(Robot trajectory data)
===============

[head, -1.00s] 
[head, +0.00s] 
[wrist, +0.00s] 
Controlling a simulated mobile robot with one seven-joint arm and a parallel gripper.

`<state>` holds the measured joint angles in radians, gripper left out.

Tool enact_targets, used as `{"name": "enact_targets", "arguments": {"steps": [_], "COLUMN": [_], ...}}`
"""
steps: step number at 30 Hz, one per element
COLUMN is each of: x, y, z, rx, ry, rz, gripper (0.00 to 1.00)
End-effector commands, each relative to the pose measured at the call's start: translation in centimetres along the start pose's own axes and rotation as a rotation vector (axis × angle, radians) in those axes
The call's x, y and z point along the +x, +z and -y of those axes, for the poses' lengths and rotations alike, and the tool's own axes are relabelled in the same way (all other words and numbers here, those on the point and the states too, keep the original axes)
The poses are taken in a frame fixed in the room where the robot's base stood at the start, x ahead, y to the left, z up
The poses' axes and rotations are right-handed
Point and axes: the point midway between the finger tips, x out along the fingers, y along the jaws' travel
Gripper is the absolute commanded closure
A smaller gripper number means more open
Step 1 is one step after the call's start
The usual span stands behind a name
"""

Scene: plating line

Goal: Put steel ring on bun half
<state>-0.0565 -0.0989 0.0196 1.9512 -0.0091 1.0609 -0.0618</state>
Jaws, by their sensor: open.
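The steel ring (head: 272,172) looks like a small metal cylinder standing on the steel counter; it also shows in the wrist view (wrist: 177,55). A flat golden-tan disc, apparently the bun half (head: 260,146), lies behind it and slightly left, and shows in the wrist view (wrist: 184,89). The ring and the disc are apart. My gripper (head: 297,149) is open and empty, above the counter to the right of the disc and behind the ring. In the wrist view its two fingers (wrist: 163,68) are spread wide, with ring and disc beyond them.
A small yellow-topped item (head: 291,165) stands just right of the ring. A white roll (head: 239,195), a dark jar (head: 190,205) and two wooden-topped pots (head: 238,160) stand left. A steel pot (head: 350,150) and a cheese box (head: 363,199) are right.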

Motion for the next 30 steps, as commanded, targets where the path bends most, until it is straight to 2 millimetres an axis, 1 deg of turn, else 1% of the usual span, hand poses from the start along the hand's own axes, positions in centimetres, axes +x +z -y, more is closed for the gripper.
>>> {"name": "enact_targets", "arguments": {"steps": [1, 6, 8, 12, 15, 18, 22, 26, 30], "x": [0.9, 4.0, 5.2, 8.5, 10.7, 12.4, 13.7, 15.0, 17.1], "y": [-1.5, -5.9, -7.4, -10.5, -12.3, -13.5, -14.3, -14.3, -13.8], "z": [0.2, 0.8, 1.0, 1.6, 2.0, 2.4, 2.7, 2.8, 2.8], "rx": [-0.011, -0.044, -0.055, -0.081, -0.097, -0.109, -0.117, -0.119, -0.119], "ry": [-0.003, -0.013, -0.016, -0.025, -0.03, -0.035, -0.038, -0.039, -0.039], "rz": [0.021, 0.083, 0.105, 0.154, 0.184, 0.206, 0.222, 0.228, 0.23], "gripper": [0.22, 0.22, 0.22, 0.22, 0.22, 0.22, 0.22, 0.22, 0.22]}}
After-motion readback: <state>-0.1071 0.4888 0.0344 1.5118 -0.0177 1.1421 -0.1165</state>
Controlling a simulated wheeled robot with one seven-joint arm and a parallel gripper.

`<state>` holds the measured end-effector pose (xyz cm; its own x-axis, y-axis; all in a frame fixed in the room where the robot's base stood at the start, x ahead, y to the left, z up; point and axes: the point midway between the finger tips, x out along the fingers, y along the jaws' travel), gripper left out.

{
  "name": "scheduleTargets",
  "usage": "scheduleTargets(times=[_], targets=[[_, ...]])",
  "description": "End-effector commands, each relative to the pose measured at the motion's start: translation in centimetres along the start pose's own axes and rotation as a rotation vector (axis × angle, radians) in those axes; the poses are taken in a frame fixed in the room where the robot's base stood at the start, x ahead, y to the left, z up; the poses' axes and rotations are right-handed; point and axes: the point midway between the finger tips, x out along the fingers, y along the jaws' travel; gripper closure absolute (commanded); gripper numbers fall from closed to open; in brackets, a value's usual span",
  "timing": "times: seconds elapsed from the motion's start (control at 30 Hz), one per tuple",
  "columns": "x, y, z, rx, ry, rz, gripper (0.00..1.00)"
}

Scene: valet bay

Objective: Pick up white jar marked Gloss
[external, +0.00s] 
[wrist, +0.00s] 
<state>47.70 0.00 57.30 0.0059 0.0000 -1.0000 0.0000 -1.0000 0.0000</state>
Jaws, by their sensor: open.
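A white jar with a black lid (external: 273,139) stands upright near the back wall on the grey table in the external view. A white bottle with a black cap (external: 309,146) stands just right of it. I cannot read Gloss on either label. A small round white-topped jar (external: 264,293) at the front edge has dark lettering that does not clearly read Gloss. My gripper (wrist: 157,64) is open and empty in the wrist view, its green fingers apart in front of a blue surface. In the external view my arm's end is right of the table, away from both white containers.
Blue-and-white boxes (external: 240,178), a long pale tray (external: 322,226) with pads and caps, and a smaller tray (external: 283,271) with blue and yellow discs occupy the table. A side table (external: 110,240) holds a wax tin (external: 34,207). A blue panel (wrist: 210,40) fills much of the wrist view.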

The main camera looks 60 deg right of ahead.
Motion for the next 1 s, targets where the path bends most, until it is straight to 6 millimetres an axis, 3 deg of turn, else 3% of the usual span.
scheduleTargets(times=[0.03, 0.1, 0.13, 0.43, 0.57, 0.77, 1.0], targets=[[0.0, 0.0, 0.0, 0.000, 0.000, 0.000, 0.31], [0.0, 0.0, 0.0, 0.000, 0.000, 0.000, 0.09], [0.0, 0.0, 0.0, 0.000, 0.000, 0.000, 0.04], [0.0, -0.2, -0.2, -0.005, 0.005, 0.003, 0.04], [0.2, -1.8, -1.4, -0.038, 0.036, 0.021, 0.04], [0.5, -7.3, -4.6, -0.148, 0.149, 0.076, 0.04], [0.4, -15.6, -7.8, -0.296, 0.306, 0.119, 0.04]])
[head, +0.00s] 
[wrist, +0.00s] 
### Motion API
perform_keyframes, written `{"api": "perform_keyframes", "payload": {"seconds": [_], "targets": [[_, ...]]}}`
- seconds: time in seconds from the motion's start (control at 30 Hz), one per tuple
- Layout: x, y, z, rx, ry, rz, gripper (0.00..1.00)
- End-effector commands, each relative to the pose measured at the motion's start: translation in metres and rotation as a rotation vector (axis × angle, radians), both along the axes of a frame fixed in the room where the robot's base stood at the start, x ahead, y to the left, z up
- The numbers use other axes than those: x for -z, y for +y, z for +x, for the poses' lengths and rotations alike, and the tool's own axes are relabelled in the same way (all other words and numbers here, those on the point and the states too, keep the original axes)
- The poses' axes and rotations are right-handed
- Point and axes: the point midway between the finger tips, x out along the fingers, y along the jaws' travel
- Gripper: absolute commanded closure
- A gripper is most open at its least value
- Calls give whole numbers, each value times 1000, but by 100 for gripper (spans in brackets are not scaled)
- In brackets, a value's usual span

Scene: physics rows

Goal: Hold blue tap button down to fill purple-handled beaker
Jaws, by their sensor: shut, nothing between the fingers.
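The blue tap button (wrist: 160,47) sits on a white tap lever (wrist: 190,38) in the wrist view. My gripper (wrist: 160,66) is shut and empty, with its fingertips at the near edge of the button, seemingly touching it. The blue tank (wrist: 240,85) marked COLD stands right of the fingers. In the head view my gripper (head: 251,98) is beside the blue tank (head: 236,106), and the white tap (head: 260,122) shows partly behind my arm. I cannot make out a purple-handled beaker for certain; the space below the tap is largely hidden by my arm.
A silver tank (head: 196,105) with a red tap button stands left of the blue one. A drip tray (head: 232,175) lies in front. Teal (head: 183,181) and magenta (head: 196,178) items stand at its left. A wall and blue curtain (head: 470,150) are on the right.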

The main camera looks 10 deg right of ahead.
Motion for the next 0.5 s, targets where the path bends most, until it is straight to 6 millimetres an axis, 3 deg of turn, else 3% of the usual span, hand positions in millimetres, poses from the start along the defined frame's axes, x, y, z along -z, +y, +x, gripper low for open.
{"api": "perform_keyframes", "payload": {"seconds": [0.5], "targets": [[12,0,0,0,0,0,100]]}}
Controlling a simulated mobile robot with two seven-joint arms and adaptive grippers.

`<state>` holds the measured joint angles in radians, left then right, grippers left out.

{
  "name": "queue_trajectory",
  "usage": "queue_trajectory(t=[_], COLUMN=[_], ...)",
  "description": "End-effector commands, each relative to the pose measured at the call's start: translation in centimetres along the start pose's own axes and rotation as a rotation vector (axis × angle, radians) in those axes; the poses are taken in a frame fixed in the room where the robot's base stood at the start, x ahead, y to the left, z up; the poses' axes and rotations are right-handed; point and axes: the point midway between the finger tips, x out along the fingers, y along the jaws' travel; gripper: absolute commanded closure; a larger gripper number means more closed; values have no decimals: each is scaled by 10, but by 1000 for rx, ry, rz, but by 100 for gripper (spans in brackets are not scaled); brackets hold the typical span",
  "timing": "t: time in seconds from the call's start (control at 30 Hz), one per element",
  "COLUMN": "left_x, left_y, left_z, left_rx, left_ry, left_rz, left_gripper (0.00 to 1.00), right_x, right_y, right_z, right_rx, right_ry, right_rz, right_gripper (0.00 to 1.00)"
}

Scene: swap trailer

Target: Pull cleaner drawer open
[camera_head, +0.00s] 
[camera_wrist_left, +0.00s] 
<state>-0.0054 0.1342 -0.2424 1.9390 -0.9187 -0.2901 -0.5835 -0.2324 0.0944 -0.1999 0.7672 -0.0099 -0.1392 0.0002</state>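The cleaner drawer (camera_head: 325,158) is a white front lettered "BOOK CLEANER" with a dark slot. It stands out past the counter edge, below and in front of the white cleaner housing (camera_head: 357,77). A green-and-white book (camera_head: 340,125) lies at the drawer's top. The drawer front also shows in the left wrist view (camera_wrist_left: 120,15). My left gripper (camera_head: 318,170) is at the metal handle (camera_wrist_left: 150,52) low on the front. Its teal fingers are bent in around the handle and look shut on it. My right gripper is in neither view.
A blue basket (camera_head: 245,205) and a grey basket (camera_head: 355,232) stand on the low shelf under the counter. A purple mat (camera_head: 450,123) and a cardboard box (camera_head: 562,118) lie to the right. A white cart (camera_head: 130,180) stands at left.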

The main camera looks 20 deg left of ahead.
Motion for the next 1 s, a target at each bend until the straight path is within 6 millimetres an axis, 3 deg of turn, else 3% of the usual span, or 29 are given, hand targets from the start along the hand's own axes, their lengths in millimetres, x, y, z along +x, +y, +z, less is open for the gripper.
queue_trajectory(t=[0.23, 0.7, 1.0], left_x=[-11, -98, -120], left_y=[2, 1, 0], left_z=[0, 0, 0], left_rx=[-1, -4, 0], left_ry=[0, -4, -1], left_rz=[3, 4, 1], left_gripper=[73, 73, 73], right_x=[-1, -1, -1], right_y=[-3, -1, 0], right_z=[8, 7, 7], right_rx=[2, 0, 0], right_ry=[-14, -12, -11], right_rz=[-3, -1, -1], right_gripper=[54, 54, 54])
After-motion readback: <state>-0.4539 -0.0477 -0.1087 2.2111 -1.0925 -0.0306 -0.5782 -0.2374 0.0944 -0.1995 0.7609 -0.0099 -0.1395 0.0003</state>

===============

Restate exactly the records above from their first line through the line that holds "<state>-0.0565 -0.0989 0.0196", please, including both and leaving out all others.

WRITTEN SOLUTION:
[head, -1.00s] 
[head, +0.00s] 
[wrist, +0.00s] 
Controlling a simulated mobile robot with one seven-joint arm and a parallel gripper.

`<state>` holds the measured joint angles in radians, gripper left out.

Tool enact_targets, used as `{"name": "enact_targets", "arguments": {"steps": [_], "COLUMN": [_], ...}}`
"""
steps: step number at 30 Hz, one per element
COLUMN is each of: x, y, z, rx, ry, rz, gripper (0.00 to 1.00)
End-effector commands, each relative to the pose measured at the call's start: translation in centimetres along the start pose's own axes and rotation as a rotation vector (axis × angle, radians) in those axes
The call's x, y and z point along the +x, +z and -y of those axes, for the poses' lengths and rotations alike, and the tool's own axes are relabelled in the same way (all other words and numbers here, those on the point and the states too, keep the original axes)
The poses are taken in a frame fixed in the room where the robot's base stood at the start, x ahead, y to the left, z up
The poses' axes and rotations are right-handed
Point and axes: the point midway between the finger tips, x out along the fingers, y along the jaws' travel
Gripper is the absolute commanded closure
A smaller gripper number means more open
Step 1 is one step after the call's start
The usual span stands behind a name
"""

Scene: plating line

Goal: Put steel ring on bun half
<state>-0.0565 -0.0989 0.0196 1.9512 -0.0091 1.0609 -0.0618</state>

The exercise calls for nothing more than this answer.